_Task statement_. Find the word "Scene" in the material below and gather every line that contains it.

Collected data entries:
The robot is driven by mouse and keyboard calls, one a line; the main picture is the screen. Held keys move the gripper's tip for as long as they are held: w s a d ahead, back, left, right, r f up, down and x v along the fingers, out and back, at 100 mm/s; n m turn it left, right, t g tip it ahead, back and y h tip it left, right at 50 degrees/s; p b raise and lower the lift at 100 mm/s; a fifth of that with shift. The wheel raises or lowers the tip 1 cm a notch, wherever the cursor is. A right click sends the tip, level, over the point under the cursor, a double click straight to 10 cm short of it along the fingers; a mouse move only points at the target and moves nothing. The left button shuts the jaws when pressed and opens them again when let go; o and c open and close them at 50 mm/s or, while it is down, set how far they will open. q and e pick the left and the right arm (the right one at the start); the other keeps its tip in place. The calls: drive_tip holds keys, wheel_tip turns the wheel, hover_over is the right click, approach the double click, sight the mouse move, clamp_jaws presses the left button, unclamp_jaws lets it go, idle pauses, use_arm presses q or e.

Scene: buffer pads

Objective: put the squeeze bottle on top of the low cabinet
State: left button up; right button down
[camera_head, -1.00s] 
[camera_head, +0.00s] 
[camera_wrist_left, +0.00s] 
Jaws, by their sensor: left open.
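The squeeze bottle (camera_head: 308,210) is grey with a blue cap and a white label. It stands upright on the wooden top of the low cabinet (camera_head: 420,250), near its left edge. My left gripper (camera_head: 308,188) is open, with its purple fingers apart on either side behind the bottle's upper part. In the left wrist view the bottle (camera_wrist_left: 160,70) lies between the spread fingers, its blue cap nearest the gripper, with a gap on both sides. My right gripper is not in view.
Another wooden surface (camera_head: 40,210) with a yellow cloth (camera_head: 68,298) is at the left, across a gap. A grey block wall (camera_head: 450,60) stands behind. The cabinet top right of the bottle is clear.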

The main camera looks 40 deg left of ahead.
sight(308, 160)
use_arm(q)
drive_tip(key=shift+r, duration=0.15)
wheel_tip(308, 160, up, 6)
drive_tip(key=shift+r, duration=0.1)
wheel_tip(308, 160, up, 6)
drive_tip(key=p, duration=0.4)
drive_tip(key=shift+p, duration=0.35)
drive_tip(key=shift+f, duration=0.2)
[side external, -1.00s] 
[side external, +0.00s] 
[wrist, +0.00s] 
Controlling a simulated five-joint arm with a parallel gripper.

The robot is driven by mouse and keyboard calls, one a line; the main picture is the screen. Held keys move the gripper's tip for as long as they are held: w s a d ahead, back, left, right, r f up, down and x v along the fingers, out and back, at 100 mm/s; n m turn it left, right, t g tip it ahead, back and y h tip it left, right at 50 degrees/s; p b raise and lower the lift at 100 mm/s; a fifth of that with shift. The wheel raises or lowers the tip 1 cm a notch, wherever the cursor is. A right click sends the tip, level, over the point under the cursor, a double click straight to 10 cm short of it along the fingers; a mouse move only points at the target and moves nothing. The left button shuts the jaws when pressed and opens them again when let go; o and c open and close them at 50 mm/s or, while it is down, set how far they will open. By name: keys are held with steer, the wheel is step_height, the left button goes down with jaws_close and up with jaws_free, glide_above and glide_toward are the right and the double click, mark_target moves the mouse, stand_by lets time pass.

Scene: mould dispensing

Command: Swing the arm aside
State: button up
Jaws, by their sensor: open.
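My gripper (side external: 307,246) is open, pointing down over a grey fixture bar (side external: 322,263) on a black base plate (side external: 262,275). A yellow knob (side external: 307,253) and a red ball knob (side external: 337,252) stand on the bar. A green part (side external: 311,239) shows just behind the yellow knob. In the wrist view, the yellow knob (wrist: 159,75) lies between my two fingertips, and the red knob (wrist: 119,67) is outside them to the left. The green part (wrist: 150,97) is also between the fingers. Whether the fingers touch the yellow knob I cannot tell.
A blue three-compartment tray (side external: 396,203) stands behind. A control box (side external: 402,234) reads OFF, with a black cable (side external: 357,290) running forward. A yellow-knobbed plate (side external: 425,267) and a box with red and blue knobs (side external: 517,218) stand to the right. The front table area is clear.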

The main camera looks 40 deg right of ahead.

_Response to this task_.
Scene: buffer pads
Scene: mould dispensing

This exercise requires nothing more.